> Written problem
Each line below is to be written out in full, exactly as shown.

> Given material
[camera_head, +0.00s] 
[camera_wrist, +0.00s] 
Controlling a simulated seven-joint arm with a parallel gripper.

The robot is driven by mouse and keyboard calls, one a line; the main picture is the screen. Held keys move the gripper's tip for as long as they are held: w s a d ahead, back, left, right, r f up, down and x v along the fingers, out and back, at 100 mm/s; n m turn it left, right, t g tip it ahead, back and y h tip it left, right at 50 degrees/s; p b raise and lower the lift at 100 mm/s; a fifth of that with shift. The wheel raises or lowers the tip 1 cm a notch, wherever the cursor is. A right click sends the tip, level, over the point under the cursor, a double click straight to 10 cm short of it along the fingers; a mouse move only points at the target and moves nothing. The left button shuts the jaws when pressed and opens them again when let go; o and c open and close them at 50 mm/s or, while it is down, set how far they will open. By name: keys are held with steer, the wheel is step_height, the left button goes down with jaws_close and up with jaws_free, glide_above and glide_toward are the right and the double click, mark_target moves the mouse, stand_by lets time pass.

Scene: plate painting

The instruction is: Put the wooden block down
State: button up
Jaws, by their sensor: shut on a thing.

> Solution
[camera_head, +0.00s] 
[camera_wrist, +0.00s] 
Controlling a simulated seven-joint arm with a parallel gripper.

The robot is driven by mouse and keyboard calls, one a line; the main picture is the screen. Held keys move the gripper's tip for as long as they are held: w s a d ahead, back, left, right, r f up, down and x v along the fingers, out and back, at 100 mm/s; n m turn it left, right, t g tip it ahead, back and y h tip it left, right at 50 degrees/s; p b raise and lower the lift at 100 mm/s; a fifth of that with shift. The wheel raises or lowers the tip 1 cm a notch, wherever the cursor is. A right click sends the tip, level, over the point under the cursor, a double click straight to 10 cm short of it along the fingers; a mouse move only points at the target and moves nothing. The left button shuts the jaws when pressed and opens them again when let go; o and c open and close them at 50 mm/s or, while it is down, set how far they will open. By name: keys are held with steer, the wheel is step_height, the left button goes down with jaws_close and up with jaws_free, glide_above and glide_toward are the right and the double click, mark_target moves the mouse, stand_by lets time pass.

Scene: plate painting

The instruction is: Put the wooden block down
State: button up
Jaws, by their sensor: shut on a thing.

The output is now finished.